A small hike in the price of subway tickets isn’t enough to cause so much devastation. The economic pain started with the antimarket reforms of the previous government under Socialist President Michelle Bachelet, from 2014-18. Ms. Bachelet increased corporate taxes by 30%; signed a law banning the replacement of workers on strike, thereby dramatically increasing the costs of labor; increased public spending at three times the economic growth rate; and unleashed armies of regulatory bureaucrats on the private sector.

Capital investment fell in each year of her term. Such a consistent reduction in investment hasn’t happened since data was first collected, in the 1960s. Economic growth collapsed from an annual average of 5.3% under the previous government of Mr. Piñera (2010-14) to 1.7% under Ms. Bachelet. Real wage growth took a 50% hit. (In his campaign for president in 2017, Mr. Piñera promised to bring back better times. So far he has failed to deliver.)

But Ms. Bachelet’s retrogressive policies aren’t the ultimate cause of the problem. The policies result from a profoundly false narrative Chilean elites tell themselves about the country. Over the past 20 years, intellectuals, media personalities, business leaders, politicians and celebrities in this Latin American nation have marketed the myth that Chile is an extreme case of injustice and abuse. It began at the universities, where progressive ideologues spread the idea that there was nothing to feel proud about when it came to Chile’s social and economic record. According to this aggressively egalitarian narrative, “neoliberalism” had created a society of winners and losers in which neither group deserved the position in which it found itself.

Ms.

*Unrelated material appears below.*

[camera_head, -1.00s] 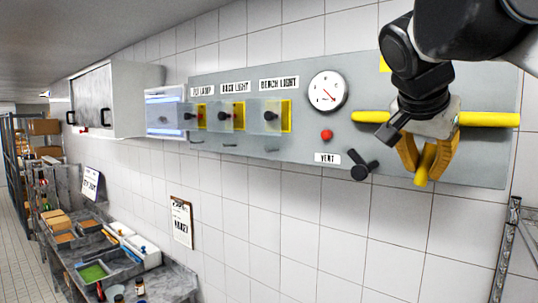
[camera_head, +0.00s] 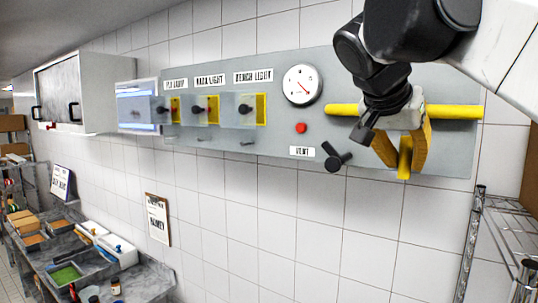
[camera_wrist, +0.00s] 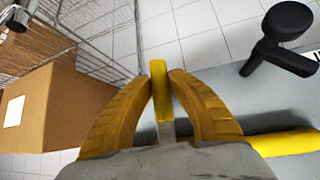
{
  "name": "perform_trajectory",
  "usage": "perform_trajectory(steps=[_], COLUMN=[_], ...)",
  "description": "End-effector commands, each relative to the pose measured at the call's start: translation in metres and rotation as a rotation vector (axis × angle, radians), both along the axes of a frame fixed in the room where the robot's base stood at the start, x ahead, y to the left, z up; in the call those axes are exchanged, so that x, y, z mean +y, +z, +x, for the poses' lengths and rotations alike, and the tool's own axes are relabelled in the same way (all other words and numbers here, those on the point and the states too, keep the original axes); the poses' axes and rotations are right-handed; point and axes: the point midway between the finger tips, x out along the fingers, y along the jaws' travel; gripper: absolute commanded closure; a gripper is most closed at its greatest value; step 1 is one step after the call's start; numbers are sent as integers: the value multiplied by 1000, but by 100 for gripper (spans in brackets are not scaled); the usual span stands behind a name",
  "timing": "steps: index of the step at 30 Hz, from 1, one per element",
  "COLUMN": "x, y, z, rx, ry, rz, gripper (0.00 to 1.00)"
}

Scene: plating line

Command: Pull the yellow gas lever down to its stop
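The yellow gas lever (camera_head: 404,165) points downward in front of the grey wall panel (camera_head: 455,160), below a horizontal yellow pipe (camera_head: 460,112). My gripper (camera_head: 404,158) has its yellow fingers on both sides of the lever. In the wrist view the lever's yellow end (camera_wrist: 161,85) and grey stem (camera_wrist: 167,130) sit between the converging fingertips (camera_wrist: 164,78), which appear to pinch it. The lever's pivot is hidden behind my gripper in the head view.
A black knob (camera_head: 335,158) sits left of the lever, near the VENT label (camera_head: 302,151), red button (camera_head: 301,128) and gauge (camera_head: 302,86). Covered switches (camera_head: 250,108) line the panel's left. A wire rack (camera_head: 500,225) stands at right, with a cardboard box (camera_wrist: 75,100) in the wrist view.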

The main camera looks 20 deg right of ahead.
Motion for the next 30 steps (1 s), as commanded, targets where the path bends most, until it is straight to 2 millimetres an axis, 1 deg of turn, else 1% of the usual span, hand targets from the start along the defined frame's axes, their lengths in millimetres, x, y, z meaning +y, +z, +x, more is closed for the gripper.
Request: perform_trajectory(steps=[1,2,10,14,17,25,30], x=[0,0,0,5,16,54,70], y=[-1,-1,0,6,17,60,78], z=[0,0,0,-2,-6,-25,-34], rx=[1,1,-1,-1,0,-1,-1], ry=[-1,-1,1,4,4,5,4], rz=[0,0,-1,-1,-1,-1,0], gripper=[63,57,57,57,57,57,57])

Bachelet’s second term and her social justice-driven agenda were the inevitable result. Even Mr. Piñera, a billionaire, accepted the basic premises of the progressive elites’ narrative. In his first term he raised taxes to address what he called one of Chile’s main problems: inequality.

Now he is trying to re-establish order by buying off interest groups with further economic interventions: a substantial increase in government spending to support retirees, higher personal income taxes, more generous health-insurance schemes and a guaranteed minimum income for all Chilean workers.

Nor is the damage done by progressive narratives restricted to economics. Chilean elites are waging a sustained war against law enforcement. Many police officers don’t dare act for fear of sensationalist media coverage and punishments by courts under the sway of progressive elites. The same is true for the military. Tolerance of violence, public disorder and crime was the norm in Chile long before the recent crisis. The elites’ celebration of failure pervades nearly every part of Chilean public life.

The free market didn’t fail Chile, whatever its politicians might say, and the state doesn’t lack the means to restore the rule of law. The central problem is that a large proportion of the elites who run key institutions—especially the media, the National Congress and the judiciary—no longer believe in the principles that made the country successful. The result is a full-blown economic and political crisis. Other nations should take note: This is what elite self-hatred can do for you.

Mr. Kaiser is a scholar at Adolfo Ibañez University in Santiago.